Note that these days the news is filled with commentary on the lack of a functional Iraqi air force. That's why, in recent months, Prime Minister Maliki has been calling on the Obama administration to send American air power back into the breach. Saddam Hussein did have an air force. Once it had been one of the biggest in the Middle East. The Bush administration, however, came to the conclusion that the new Iraqi military would have no need for fighter planes, helicopters, or much of anything else, not when the US Air Force would be in the neighborhood on bases like Balad in Central Iraq. Who needed two air forces?
Be Careful What You Wish For
It was all to be a kind of war-fighting miracle. The American invaders would be greeted as liberators, the mission quickly accomplished, and "major combat operations" ended in a flash—as George Bush so infamously announced on May 1, 2003, after his Top Gun landing on the deck of the USS Abraham Lincoln. No less miraculous was the fact that it would essentially be a freebie. After all, as undersecretary Paul Wolfowitz pointed out at the time, Iraq "floats on a sea of oil," which meant that a "liberated" country could cover all "reconstruction" costs without blinking.
The Busheviks entered Iraq with a powerful sense that they were building an American protectorate. So why wouldn't it be a snap to carry out their ambitious plans to privatize the Iraqi economy, dismantle the country's vast public sector (throwing another army of employees out of work), and bring in crony corporations to help run the country and giant oil companies to rev up the energy economy, lagging from years of sanctions and ill-repair? In the end, Washington's Iraq would—so they believed—pump enough crude out of one of the greatest fossil fuel reserves on the planet to sink OPEC, leaving American power free to float to ever greater heights on that sea of oil. As the occupying authority, with a hubris stunning to behold, they issued "orders" that read as if they had been written by officials from some nineteenth-century imperial power.
In short, this was one for the history books. And not a thing—nothing—worked out as planned. You could almost say that whatever it was they dreamed, the opposite invariably occurred. For those of us in the reality-based community, for instance, it's long been apparent that their war and occupation would cost the US, literally and figuratively, an arm and a leg (and that the costs to Iraqis would prove beyond calculating). More than two trillion dollars later—without figuring in astronomical post-war costs still to come—Iraq is a catastrophe.
And $25 billion later, the last vestige of American Iraq, the security forces that, in the end, Washington built up to massive proportions, seem to be in a state of dissolution.

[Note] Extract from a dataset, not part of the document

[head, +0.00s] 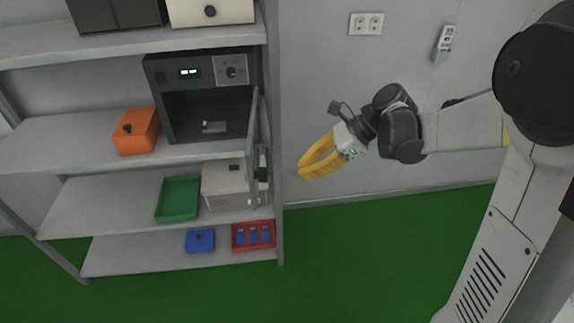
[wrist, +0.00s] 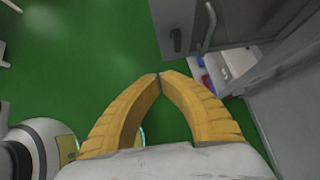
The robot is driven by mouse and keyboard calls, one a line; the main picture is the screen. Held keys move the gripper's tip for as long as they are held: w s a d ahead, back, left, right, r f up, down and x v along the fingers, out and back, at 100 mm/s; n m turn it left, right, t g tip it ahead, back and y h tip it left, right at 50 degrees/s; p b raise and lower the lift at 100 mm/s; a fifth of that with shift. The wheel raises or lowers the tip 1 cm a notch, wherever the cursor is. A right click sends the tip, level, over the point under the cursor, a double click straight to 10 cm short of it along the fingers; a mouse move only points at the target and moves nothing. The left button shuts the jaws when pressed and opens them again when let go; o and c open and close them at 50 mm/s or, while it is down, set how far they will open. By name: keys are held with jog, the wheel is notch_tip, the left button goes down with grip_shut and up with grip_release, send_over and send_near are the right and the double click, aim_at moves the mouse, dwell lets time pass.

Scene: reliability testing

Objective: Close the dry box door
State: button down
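The dry box (head: 205,72) is a dark cabinet with a lit display and a knob, on the middle shelf. Its door (head: 254,150) stands open, swung out toward the camera at the right side and seen nearly edge-on. A small light object lies inside the box. My gripper (head: 301,172) has yellow fingers and is in the air to the right of the door, apart from it. In the wrist view the fingertips (wrist: 160,76) meet with nothing between them. A grey panel with a handle, apparently the door (wrist: 182,22), is beyond the fingers at the top.
The shelf's right upright (head: 275,130) stands between the door and my gripper. An orange box (head: 136,131) sits left of the dry box. Below are a green tray (head: 179,198), a white box (head: 224,186), a blue box (head: 200,241) and a red tray (head: 240,248). Green floor is clear.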

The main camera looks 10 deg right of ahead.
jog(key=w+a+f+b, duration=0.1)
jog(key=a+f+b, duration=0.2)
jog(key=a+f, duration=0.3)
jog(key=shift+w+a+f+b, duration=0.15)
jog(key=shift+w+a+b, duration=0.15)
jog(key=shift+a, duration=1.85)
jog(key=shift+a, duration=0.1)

Just over a week ago, faced with the advance of a reported 800-1,300 militants from the Islamic State of Iraq and Syria (ISIS) and the opposition of tribal militias and local populations, close to 50,000 army officers and troops abandoned their American weaponry to Sunni insurgents and foreign jihadis, shed their uniforms by various roadsides, and fled. As a result, significant parts of Iraq, including Mosul, its second largest city, fell into the hands of Sunni insurgents, some of a Saddamist coloration, and a small army of jihadis evidently funded by Saudi Arabia and Kuwait, both US allies.

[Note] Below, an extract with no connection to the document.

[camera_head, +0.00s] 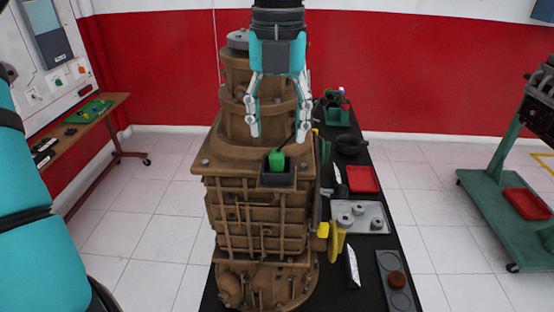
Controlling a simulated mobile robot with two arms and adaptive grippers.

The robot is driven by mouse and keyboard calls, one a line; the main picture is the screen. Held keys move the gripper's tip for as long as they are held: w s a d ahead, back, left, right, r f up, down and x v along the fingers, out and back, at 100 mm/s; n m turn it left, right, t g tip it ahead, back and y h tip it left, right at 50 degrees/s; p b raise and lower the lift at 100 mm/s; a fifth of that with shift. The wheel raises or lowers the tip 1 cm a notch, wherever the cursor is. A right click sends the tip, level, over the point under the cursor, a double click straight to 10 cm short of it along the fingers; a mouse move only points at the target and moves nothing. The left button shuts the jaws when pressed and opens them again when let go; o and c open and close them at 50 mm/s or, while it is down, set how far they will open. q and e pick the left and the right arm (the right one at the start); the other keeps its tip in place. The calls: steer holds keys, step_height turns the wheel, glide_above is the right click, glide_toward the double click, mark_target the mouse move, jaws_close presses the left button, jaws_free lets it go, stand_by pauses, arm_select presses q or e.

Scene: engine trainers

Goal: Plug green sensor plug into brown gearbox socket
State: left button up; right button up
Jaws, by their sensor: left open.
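The green sensor plug (277,160) stands upright at the dark box-shaped socket (278,179) on top of the brown gearbox (232,168). Its lower end is hidden by the socket's rim, so I cannot tell how deep it sits. A short dark cable rises from the plug toward the upper right. My left gripper (277,132) is above and behind the plug, pointing down. Its two fingers are spread wide, one on each side, and hold nothing. My right gripper is not in view.
The gearbox stands on a black table (405,292). To its right are a red tray (362,179), a grey tray with round parts (360,216) and a yellow part (334,241). A green trolley (490,205) stands far right, a wooden bench (88,135) at left.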

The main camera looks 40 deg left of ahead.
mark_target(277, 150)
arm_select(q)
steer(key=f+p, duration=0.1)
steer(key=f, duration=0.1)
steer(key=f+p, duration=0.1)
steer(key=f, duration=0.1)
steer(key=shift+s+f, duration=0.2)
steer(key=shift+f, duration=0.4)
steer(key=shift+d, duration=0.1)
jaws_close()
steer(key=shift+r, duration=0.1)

The arrogance of those occupation years should still take anyone's breath away. Bush and his top officials remade reality on an almost unimaginable scale and, as we study the region today, the results bear no relation to the world they imagined creating. None whatsoever. On the other hand, there were two dreams they had that, after a fashion, did come into existence.

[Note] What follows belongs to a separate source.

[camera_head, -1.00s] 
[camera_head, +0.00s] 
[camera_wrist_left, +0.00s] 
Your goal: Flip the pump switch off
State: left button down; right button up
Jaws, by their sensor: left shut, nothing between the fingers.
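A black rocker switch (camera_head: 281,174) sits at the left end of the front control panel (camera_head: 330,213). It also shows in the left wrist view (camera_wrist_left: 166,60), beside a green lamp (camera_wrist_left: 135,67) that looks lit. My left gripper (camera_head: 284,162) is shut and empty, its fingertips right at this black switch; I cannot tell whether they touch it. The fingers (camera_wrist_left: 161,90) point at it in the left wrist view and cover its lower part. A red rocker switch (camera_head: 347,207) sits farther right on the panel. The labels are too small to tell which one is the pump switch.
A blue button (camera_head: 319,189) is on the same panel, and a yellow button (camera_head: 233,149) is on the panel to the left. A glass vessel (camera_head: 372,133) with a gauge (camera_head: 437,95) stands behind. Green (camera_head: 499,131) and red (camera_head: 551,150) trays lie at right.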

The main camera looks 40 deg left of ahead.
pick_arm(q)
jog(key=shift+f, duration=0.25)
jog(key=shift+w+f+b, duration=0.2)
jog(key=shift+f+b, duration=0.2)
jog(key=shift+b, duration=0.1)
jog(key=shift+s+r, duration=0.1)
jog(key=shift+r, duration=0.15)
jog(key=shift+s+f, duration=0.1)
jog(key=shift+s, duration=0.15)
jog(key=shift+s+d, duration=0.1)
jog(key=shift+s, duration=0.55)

Many Americans still remember the Bush administration's bogus pre-invasion claims—complete with visions of mushroom clouds rising over American cities—that Saddam Hussein had a thriving nuclear program in Iraq. But who remembers that, as part of the justification for the invasion it had decided would be its destiny, the administration also claimed a "mature and symbiotic" relationship between Saddam Hussein's Iraq and al-Qaeda? In other words, the invasion was to be justified in some fashion as a response to the attacks of 9/11 (which Saddam Hussein had nothing to do with). Who remembers that, the year after American troops took Baghdad, evidence of the nuclear program having gone down the toilet, Vice President Dick Cheney, backed by George W. Bush, doubled down on the al-Qaeda claim?
"There clearly was a relationship. It's been testified to," said the vice president on CNBC in June 2004. "The evidence is overwhelming. It goes back to the early '90s. It involves a whole series of contacts, high-level contacts with Osama bin Laden and Iraqi intelligence officials." Based on cherry-picked intelligence, such claims proved fraudulent, too, or as David Kay, the man assigned by the administration to hunt down that missing weaponry of mass destruction and those al-Qaeda links, put it politely, "evidence free." By then, however, 57% of Americans had been convinced that there was indeed some significant relationship between Saddam's Iraq and al-Qaeda, and 20% believed that Saddam was linked directly to the 9/11 attacks.
Be careful, as they say, what you wish for. More than a decade after its invasion and occupation, after Cheney made those fervent claims, no administration would have the slightest problem linking al-Qaeda to Iraq (or Syria, Yemen, or a number of other countries). A decade later, the evidence is in. Sunni Iraq, along with areas of neighboring Syria, one of the countries that was supposed to bow down before American might, now houses a rudimentary jihadist state, a creature birthed into the world in significant part thanks to the dreams and fantasies of the visionaries of the Bush administration. Across the Greater Middle East, jihadism and al-Qaeda wannabes of every sort are on the rise, while terror groups are destabilizing regions from Pakistan to northern Africa.